On a less positive note, jack Thomas, who had enjoyed a splendid game so far, brought down Kim Forsythe, who would have been away on goal and the Hitchin man received a caution. Whilst Forsythe’s brow was being mopped there was an elongated water break, which almost led to an impromptu team conference by both sides and very nearly a morale boosting huddle, for players, officials and possibly a concerned spectator or two.
From the free-kick Baldock botched a good effort as they did from a corner where the player unaccountably missed from close range. Tshikala finished a move with an angled shot of mild proportions and Smith’s in- swinging corner was cut out by the pink clad goal-keeper whose name was not on my team sheet but I think it was jack Farmer. Craig Packham was close towards the end but the goalie punched it to safety.
It was indicative of the eventual draw.
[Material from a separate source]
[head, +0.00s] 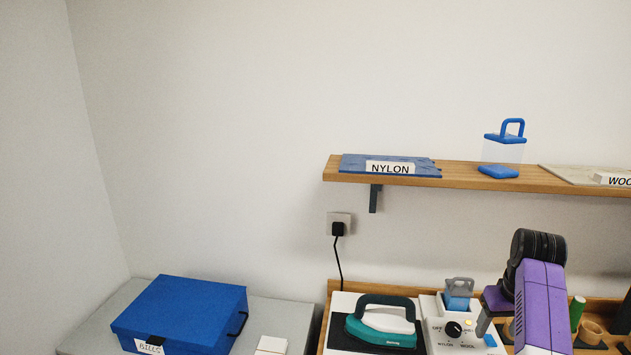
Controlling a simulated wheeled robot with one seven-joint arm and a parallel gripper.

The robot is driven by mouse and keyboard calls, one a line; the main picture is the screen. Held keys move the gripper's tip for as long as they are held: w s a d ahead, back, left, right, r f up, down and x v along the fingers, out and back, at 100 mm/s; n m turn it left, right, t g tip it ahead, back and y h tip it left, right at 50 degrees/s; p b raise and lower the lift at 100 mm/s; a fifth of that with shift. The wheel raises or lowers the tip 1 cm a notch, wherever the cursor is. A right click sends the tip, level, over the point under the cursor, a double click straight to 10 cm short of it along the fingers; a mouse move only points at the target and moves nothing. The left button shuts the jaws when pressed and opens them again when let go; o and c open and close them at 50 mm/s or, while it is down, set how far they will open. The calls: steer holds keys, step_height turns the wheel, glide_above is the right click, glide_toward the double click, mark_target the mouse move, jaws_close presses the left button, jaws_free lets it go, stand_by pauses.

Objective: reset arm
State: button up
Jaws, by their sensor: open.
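My gripper (494,326) is at the lower right in the head view, hanging at the end of my purple arm with grey fingers pointing down. It is open, and I see nothing held between the fingers. It is just right of the white control box (452,341), which has a black knob and a lit lamp. My arm hides part of the counter behind it, and I cannot tell whether the fingers touch the box.
A teal iron (385,325) stands left of the box. A blue item with a grey handle (459,291) sits at the box's back. A wooden shelf (460,177) holds labelled swatches and a blue-lidded container (503,150). A blue case (185,312) lies left. Green spool (577,309) stands right.

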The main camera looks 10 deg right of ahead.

Hitchin had produced more chances, were the more adventurous in attack but lacked the emphatic finish despite the opportunities. Baldock worked hard and in some ways their opportunistic goal made them worthy of the draw. One could say that it is ‘only’ a pre-season, but I have yet to meet a player who does not want to be on the winning side whatever the game or occasion.
Michael Johnson, Jack Thomas, Toby Syme, Lewis Ferrell, Daniel Webb, Lucas Kirkpatrick, Jack Green, Charlie Smith, Elliott Bailey, Robbie Burns, GOAL, 47 minutes, Trey Charles.
Substitutes used – Josh Mollinson, GK, Patrick Tshikala, Kieran McCaffery, Kieran Barnes, Craig Packham, Desejado Da Silva, Daniel Olaniran, Kyle Davison, Jon Butler. Not used – Alex Anderson and Jay Dowie.
Adam Harpur, Stephen Brooks, Josh Furness, Dean Gilbert, Liam Kenna, Alex Coppin, Owen Robertson, Lewis Barker, Harry Holland, Sean Brettle, GOAL, 72 minutes, Zach Decker, Kim Forsythe. Substitutes – Jack Farmer, Alfie Barker, Lewis Lee, Freddie Morris and Miles Lee.
Referee- D Lander assisted by G Boules and A Warburton, who had excellent games.